Information shown:

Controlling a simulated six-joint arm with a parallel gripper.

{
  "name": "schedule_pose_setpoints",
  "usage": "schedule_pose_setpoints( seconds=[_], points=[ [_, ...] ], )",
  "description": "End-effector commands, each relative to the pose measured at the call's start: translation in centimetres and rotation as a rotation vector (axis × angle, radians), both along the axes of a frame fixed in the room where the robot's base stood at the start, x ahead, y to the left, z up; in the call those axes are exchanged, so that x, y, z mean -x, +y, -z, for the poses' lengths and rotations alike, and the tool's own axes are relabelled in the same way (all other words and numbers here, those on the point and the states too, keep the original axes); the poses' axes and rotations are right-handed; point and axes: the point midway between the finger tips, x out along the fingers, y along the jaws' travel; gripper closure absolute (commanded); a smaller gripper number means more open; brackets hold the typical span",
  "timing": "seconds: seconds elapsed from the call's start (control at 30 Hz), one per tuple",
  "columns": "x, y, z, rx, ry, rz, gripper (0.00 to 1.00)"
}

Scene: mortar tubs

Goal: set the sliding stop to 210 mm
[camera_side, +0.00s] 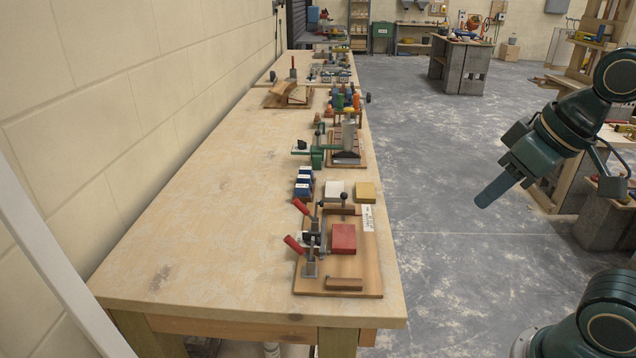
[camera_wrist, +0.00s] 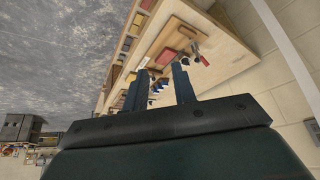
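A wooden jig board (camera_side: 368,262) lies at the near end of the bench, with a red block (camera_side: 344,238) on it. A wooden bar with a black knob (camera_side: 344,198) crosses its far end beside a white scale strip (camera_side: 367,217); this looks like the sliding stop. The scale marks are too small to read. The red block also shows in the wrist view (camera_wrist: 166,57). My gripper (camera_side: 484,201) hangs over the floor right of the bench, well apart from the jig. In the wrist view its two fingers (camera_wrist: 160,80) are apart with nothing between them.
White (camera_side: 334,190) and yellow (camera_side: 365,192) blocks and several blue blocks (camera_side: 304,184) lie just beyond. A green-framed fixture (camera_side: 318,150) stands farther back. The bench's left side is clear.

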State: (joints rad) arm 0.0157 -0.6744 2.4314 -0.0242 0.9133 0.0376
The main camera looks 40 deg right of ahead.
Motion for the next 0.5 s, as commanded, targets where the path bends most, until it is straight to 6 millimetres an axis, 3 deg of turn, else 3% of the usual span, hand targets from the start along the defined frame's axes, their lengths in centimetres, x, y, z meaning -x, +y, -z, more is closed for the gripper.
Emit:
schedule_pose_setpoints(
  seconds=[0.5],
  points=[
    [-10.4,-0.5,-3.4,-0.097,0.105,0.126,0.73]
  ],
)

Task to complete: Within the listing above, work out how many lines contain the string "ahead", and reply with that number only.

Result for this task: 2